## BEGIN

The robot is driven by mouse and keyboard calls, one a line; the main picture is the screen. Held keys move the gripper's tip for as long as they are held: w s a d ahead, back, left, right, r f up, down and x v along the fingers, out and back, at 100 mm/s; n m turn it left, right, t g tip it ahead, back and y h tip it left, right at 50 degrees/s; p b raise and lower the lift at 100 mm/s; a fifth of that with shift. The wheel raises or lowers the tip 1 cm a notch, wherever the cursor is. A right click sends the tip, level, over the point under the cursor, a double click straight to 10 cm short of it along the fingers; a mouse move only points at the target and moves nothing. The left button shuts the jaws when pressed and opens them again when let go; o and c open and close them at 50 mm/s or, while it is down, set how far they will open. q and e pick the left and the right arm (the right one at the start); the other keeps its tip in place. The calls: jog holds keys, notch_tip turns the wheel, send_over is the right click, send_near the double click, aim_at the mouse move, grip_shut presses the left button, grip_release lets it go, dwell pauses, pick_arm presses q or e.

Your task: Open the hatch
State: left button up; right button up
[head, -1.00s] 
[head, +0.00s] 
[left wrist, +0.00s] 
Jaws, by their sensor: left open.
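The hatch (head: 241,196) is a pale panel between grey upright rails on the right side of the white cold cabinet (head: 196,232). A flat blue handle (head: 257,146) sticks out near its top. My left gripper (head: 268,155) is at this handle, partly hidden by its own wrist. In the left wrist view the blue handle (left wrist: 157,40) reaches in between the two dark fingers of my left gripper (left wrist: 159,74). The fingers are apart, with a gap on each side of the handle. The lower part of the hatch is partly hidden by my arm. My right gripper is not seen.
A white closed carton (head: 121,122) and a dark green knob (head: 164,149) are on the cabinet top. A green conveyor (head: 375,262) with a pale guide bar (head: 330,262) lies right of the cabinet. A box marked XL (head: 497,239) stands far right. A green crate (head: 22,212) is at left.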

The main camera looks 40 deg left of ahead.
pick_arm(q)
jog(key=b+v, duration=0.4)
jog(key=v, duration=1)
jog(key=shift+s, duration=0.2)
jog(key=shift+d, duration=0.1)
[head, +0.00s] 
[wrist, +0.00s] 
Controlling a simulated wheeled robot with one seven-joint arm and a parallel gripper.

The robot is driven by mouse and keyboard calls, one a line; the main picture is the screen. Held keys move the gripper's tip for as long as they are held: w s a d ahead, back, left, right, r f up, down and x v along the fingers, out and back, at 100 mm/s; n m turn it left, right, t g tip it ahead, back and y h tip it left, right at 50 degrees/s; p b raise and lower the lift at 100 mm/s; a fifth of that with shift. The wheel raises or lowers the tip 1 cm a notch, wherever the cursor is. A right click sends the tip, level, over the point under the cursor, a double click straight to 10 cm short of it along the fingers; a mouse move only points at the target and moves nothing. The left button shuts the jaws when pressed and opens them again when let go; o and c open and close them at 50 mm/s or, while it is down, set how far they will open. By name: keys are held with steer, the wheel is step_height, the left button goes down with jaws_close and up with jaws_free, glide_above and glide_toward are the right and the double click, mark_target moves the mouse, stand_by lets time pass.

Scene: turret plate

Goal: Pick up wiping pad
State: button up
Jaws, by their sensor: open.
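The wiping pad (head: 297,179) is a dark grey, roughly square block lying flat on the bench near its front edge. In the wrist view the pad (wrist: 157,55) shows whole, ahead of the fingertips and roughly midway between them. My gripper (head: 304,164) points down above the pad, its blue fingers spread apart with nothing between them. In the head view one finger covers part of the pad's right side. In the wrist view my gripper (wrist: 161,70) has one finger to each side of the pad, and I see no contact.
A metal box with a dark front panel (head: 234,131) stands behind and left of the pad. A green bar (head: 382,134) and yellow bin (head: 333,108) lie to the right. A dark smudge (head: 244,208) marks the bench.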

## END

--- GIVEN INSTRUCTION ---
This exercise asks for the lines from the line with "The main camera looks 40 deg left of ahead." to the line with "Controlling a simulated", both lines included, set down exactly and with nothing else.

--- TASK RESULT ---
The main camera looks 40 deg left of ahead.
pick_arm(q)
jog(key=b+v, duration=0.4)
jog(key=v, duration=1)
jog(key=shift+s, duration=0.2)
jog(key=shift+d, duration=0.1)
[head, +0.00s] 
[wrist, +0.00s] 
Controlling a simulated wheeled robot with one seven-joint arm and a parallel gripper.

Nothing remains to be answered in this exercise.